[START SOURCE EXCERPT]

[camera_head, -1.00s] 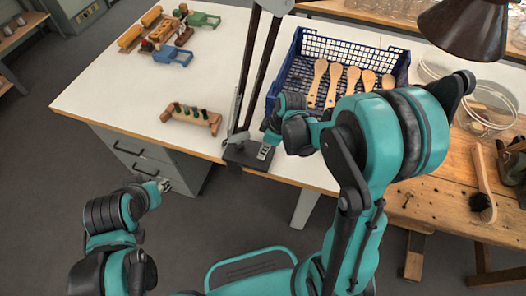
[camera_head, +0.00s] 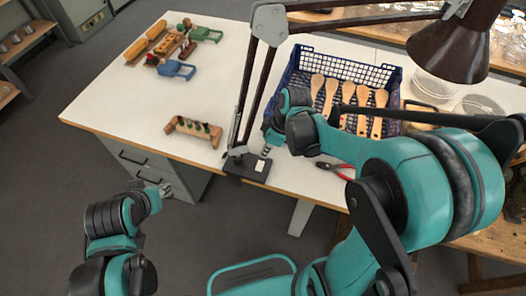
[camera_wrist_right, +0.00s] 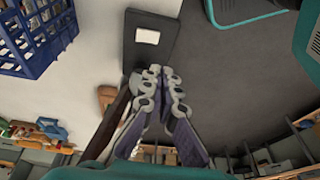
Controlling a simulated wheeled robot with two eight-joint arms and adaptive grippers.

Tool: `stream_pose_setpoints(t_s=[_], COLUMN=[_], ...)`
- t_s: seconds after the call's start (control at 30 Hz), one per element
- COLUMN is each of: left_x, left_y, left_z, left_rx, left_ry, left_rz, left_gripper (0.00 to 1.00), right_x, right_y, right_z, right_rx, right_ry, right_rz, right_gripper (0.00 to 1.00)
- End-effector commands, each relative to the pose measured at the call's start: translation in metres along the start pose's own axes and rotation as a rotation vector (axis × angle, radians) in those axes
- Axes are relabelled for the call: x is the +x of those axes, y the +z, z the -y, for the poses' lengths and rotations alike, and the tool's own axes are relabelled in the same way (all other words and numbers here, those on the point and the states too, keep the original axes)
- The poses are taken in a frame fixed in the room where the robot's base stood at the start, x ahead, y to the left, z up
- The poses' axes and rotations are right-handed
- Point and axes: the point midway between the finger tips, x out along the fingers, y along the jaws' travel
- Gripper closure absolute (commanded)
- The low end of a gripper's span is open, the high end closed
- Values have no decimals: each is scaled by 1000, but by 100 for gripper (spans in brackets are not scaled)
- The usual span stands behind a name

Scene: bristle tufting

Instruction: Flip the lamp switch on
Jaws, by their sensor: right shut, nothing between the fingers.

[END SOURCE EXCERPT]

WRITTEN REQUEST:
Beginning at the line where "- Gripper closure absolute (commanded)" appears, extract each line through the end of the data above; keep them exact and include nothing else.

FINAL RESULT:
- Gripper closure absolute (commanded)
- The low end of a gripper's span is open, the high end closed
- Values have no decimals: each is scaled by 1000, but by 100 for gripper (spans in brackets are not scaled)
- The usual span stands behind a name

Scene: bristle tufting

Instruction: Flip the lamp switch on
Jaws, by their sensor: right shut, nothing between the fingers.

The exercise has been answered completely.